Beberapa waktu yang lalu, tepatnya pada hari Sabtu 8 Agustus 2020, Kabar Handayani (KH) berkunjung ke tempat tinggal seorang teman-lama di Dusun Pringombo Kalurahan Natah Kapanewon Nglipar Kabupaten Gunungkidul. Di tengah proses perubahan adat kebiasaan masyarakat dari format “desa” ke “kelurahan”, KH bermaksud mengulik tradisi berdesa yang masih ada di wilayah teman-lama KH itu. KH ingin mencari tahu tradisi “berdesa” apa yang asli dan masih hidup di sana karena teringat penggalan kalimat dalam Undang-undang Desa: “Desa adalah institusi dan identitas masyarakat berdasar hukum tertua dan bersifat asli”. Tradisi berdesa mengacu kepada adat kebiasaan di desa yang bersifat turun-temurun dan dilakukan oleh masyarakat desa. Tradisi berdesa oleh masyarakat desa itu di antaranya: bergotong-royong, bermusyawarah, menjaga toleransi, membudidayakan tanaman pertanian khas tertentu, melaksanakan upacara adat, menerapkan unggah-ungguh dan tata krama, dan lain lain.

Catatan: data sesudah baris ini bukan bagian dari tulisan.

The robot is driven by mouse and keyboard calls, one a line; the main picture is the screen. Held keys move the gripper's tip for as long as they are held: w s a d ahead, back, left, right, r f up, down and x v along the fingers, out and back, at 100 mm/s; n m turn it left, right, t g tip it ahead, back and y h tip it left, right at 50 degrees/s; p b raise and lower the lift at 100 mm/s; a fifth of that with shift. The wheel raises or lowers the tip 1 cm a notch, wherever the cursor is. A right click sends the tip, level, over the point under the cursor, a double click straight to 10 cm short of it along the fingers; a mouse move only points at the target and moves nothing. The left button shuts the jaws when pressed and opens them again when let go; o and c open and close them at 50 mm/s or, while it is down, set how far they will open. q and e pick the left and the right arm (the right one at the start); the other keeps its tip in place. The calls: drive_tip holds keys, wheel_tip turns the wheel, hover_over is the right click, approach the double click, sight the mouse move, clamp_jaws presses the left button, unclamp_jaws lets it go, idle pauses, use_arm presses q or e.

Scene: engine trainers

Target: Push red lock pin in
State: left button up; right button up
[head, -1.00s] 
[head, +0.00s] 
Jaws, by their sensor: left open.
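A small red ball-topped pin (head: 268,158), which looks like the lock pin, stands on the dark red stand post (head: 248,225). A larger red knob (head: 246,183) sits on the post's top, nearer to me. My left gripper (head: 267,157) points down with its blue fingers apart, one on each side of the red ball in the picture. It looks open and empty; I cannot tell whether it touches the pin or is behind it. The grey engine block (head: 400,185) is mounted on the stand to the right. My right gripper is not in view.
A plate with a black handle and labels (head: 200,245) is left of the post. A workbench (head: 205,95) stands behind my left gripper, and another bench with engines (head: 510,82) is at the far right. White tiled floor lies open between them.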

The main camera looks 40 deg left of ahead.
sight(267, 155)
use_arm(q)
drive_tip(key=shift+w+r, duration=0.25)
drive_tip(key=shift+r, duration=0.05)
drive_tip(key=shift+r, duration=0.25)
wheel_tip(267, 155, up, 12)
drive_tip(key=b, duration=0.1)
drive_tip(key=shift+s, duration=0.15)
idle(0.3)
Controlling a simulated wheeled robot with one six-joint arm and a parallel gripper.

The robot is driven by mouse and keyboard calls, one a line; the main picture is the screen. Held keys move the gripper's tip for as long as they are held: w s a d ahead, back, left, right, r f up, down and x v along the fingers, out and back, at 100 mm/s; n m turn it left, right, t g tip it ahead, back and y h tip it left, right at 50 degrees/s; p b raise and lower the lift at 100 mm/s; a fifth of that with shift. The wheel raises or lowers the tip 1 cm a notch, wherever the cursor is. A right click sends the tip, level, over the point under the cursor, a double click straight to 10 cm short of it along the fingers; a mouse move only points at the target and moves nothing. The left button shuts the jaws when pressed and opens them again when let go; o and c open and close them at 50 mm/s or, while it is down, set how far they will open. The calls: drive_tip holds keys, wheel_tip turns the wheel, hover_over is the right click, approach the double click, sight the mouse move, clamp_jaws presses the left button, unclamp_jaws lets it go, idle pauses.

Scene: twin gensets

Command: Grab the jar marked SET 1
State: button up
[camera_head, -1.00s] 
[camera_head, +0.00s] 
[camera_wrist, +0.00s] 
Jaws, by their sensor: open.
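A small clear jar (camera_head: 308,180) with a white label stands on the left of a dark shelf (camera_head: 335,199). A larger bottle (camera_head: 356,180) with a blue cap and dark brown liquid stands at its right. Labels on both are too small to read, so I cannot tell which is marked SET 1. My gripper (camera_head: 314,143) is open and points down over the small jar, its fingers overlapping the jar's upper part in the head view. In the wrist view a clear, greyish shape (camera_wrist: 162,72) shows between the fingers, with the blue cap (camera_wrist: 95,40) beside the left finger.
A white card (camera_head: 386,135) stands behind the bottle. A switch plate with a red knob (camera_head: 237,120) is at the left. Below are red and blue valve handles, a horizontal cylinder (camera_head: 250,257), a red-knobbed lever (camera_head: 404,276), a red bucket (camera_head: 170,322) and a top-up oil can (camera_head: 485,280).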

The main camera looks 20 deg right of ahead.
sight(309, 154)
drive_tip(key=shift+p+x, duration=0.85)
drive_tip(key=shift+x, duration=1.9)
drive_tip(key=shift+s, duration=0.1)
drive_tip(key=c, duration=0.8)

Pemandangan di Gunung Sumilir Sisi Timur.[Foto:nr]
Pemandangan di Gunung Sumilir Sisi Timur.[Foto:nr]
Menuju ke Dusun Pringombo harus menggunakan kendaraan yang performanya bagus karena jalan cor blok yang menanjak tinggi. Satu kendaraan bermotor KH kendarai sendiri. KH telah banyak mendengar cerita tentang kendaraan bermotor yang terperosok atau terguling saat merangkak menaiki tanjakan ke Pringombo. Pringombo terletak di ketinggian 767 dpl, termasuk salah satu Puncak Tertinggi Gunungkidul Zona Pegunungan Batur Agung Utara setelah Puncak Sriten. Pringombo memiliki puncak tertinggi bernama Sumilir, berada di Gunung Sumilir. Tutur legenda di sana, disebut “sumilir” karena di Puncak Sumilir suasananya silir, angin agak kencang bertiup. Ketika sepanjang mata KH memandang ke arah timur yaitu ke Klaten, Solo, dan Wonogiri dan ke arah selatan ke Zona Ledoksari, muka KH diterpa angin agak kencang. Kata orang-orang yang sering berada di sana, bila cuaca cerah Waduk Gajah Mungkur di Wonogiri terlihat jelas dengan mata telanjang. Pemandangan ke selatan ke Zona Ledoksari berujung Zona Pegunungan Seribu jauh di belakangnya. Dari samping tanaman buah sirsak, pandangan mata KH samar-samar melihat garis permukaan Laut Selatan di cakrawala.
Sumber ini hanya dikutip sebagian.